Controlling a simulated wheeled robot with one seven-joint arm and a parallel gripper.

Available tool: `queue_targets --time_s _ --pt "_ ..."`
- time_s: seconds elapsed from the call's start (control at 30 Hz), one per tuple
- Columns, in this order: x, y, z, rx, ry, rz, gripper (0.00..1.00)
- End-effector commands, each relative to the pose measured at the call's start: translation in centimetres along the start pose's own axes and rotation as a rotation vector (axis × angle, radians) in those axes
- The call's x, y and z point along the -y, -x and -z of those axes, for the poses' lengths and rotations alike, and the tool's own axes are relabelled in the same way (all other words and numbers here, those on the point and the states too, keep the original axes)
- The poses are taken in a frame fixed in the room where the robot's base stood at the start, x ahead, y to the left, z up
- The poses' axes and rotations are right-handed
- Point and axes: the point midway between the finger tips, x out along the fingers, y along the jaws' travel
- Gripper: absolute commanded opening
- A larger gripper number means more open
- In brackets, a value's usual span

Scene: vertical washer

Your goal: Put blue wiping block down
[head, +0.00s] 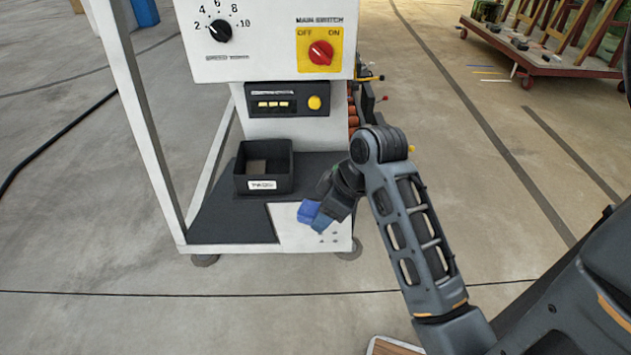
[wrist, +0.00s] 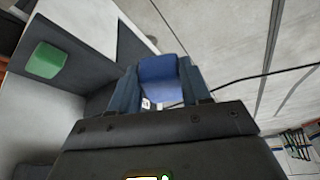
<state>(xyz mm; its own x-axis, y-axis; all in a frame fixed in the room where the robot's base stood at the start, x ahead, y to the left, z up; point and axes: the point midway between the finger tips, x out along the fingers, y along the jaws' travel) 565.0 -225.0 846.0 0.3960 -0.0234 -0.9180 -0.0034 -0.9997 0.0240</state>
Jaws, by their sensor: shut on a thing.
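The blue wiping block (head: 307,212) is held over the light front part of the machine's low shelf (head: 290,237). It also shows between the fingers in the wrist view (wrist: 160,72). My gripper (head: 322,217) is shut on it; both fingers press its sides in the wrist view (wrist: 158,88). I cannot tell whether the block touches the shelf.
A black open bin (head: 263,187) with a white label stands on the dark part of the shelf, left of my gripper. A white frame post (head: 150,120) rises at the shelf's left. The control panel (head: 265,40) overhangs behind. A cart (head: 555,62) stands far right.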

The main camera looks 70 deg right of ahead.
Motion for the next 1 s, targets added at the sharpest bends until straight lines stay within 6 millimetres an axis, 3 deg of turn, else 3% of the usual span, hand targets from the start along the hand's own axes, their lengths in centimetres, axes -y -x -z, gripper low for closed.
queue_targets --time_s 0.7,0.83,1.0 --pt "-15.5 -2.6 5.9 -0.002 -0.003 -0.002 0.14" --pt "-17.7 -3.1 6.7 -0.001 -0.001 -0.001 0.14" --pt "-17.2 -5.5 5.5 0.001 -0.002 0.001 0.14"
▬▬▬▬▬▬
**Task description:**
Your task is to reproduce exactly the lines from the start of the data above through the line containing "[wrist, +0.00s]", leaving every picture out.

**Finished exercise:**
Controlling a simulated wheeled robot with one seven-joint arm and a parallel gripper.

Available tool: `queue_targets --time_s _ --pt "_ ..."`
- time_s: seconds elapsed from the call's start (control at 30 Hz), one per tuple
- Columns, in this order: x, y, z, rx, ry, rz, gripper (0.00..1.00)
- End-effector commands, each relative to the pose measured at the call's start: translation in centimetres along the start pose's own axes and rotation as a rotation vector (axis × angle, radians) in those axes
- The call's x, y and z point along the -y, -x and -z of those axes, for the poses' lengths and rotations alike, and the tool's own axes are relabelled in the same way (all other words and numbers here, those on the point and the states too, keep the original axes)
- The poses are taken in a frame fixed in the room where the robot's base stood at the start, x ahead, y to the left, z up
- The poses' axes and rotations are right-handed
- Point and axes: the point midway between the finger tips, x out along the fingers, y along the jaws' travel
- Gripper: absolute commanded opening
- A larger gripper number means more open
- In brackets, a value's usual span

Scene: vertical washer

Your goal: Put blue wiping block down
[head, +0.00s] 
[wrist, +0.00s] 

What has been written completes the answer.